An introverted, and overly sensitive kid, I was interested in and pained by apartheid in South Africa and other problems in far away places at the age of ten, and these things seemed to me to be a universe away from the loud music my brother blasted from his room, and the dance clubs he frequented on the weekends. I escaped into a private world of books artists, and music by the Cure, U2 and eventually Nirvana, what I considered the ultimate anti-guido band.
Neither my brother nor I turned out half bad. He went on to go to Cooper Union, become a Fulbright scholar, and, ultimately got his PhD in environmental engineering from Cornell. Now, he is a professor of environmental engineering at Drexel University, and with his black, Barbados-born, Brooklyn-raised wife, Sharon, has two kids, Simona and Nicolo’. I am an actress, writer and filmmaker and work as a paralegal to make ends meet.
When we reflect back on our adolescence, my brother says he feels no shame. He views his “guido years” as a stylistically expressed cultural choice that helped him feel like he belonged somewhere during the always difficult teenage years. My brother looks back on his guido years with fondness and nostalgia. It was a phase that helped him to develop self-respect, an independent and bold spirit, and, importantly, compassion for others who are portrayed in an unflattering way by the mainstream. Somewhere, I know he’s still got that purple Cavaricci suit that made him look like a gigantic grape.
Which is why, twenty years later, I’m surprised to find myself writing about the latest guido-centered phenomenon—MTV’s “Jersey Shore”. In case you are one of the few who has missed it, “Jersey Shore” is MTV’s latest ridiculously popular reality show. Let’s face it, this is reality television, folks. It’s the car accident and we’re all rubbernecking. Personally, I don’t look to this stuff for its artistic merit. It is television product that’s created to do one thing: get maximum exposure and publicity with a minimum of cost. At that, MTV has succeeded, greatly. Are there messed up, offensive images in this and other shows? Yes, no question.
Are there stereotypical images of Italian–Americans in mainstream media? Absolutely. As a professional actress, I’m rarely called in for non-stereotypical Italian-American roles. I hear it all the time, “you are very specific looking,” whatever that means. Maybe if there wasn’t an audience eager to gobble this stuff up like candy, to rubberneck at the aforementioned car accident, we’d all be a little further on down the road.
I asked my brother recently to define the word “guido.” He told me it wasn’t a term that he and his friends used. He felt it was coined by the mainstream to describe a group of people who sought to distinguish themselves in a distinct way, because they actually felt different, yet also felt they could not express their otherness freely in public, without enduring some kind of ridicule. What he was is not what they thought he was.
Further, he feels some of the “guidos” were in fact, different: their parents and grandparents spoke or had knowledge of other languages, were dark in complexion, may not have been educated, had names that were hard to pronounce, considered family and close friends as the only people who could really be trusted, lived in houses full of bleeding-heart crucifixes, plastic fruit, glasses of wine at dinner, and other objects used to express pride of economic successes in the new country.
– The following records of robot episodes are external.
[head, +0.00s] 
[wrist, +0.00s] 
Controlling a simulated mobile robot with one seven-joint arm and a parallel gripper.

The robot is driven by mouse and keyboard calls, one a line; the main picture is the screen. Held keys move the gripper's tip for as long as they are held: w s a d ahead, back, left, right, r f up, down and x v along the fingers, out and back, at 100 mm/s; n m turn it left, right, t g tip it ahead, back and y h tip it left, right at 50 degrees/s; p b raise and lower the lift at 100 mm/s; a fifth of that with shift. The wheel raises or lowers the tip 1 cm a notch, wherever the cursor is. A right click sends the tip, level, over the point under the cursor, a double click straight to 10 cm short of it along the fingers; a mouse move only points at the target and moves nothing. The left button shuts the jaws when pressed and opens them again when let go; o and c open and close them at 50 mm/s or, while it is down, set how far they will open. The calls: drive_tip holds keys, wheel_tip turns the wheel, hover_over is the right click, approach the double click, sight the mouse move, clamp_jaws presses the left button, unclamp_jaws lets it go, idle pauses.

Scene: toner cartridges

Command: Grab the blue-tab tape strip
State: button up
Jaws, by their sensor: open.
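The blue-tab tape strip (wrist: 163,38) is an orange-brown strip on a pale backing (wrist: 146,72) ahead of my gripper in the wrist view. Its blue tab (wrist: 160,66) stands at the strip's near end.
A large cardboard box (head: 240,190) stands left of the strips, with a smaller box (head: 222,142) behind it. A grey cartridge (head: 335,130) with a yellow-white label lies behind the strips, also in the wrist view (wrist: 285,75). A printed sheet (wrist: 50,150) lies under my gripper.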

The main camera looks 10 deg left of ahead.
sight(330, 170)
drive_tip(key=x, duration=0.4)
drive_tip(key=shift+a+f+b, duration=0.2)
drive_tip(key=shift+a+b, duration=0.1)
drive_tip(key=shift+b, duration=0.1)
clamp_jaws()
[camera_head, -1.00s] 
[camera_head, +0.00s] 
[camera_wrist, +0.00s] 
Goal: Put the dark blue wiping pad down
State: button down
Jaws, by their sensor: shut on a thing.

The awareness of the presence of some of these things in his life, and the associated awareness of their lacking in the lives of some of his peers significantly affected his adolescent quest to define his own personal identity. In a pluralistic society, these kinds of reaction are normal. In college, I read Dick Hebdige’s Subculture: The Meaning of Style, in which he essentially makes the same point, though his analysis is of Rastafarians and punks. I’d suggest that book be read by those with a strong opinion on this matter.
Several years ago, I studied with Dr. Joe Sciorra, of the John D. Calandra Institute, when he taught a class on the Everyday Performance of Italian-Americans. It was at the height of the Sopranos controversy, and I had been, up until that point, pretty anti-Sopranos. (I also didn’t have HBO, but that was another matter.) In class, we analyzed the Columbus Day episode of the Sopranos and I discovered that it was the only show on TV trying to capture the various levels of dispute and discord within the Italian American community about Columbus Day. That class totally changed the way I looked at things.
The Calandra Institute will be holding a colloquium on January 21st to look at the guido culture. Is the “guido” simply a stereotype, or is there more there, lurking under the surface? Scholars, writers, academics, professors, folklorists, are looking, studying, discussing, as they should be.
So here we are, opening up this idea for discussion. What is this guido thing? Is it pure caricature put on us by the outside world, or do we have an active part in it? Is it lifestyle or demeaning stereotype? If in fact it is a subculture as defined by Hebdige, then what does that mean of Italian-Americans current place in modern American society? The Calandra Institute and its symposium offer a place to start this discussion. I’m no expert and certainly not an academic, but I know that by opening up this dialogue in this forum, we are taking the first step towards moving forward, transcending stereotypes and defining our own place in American society.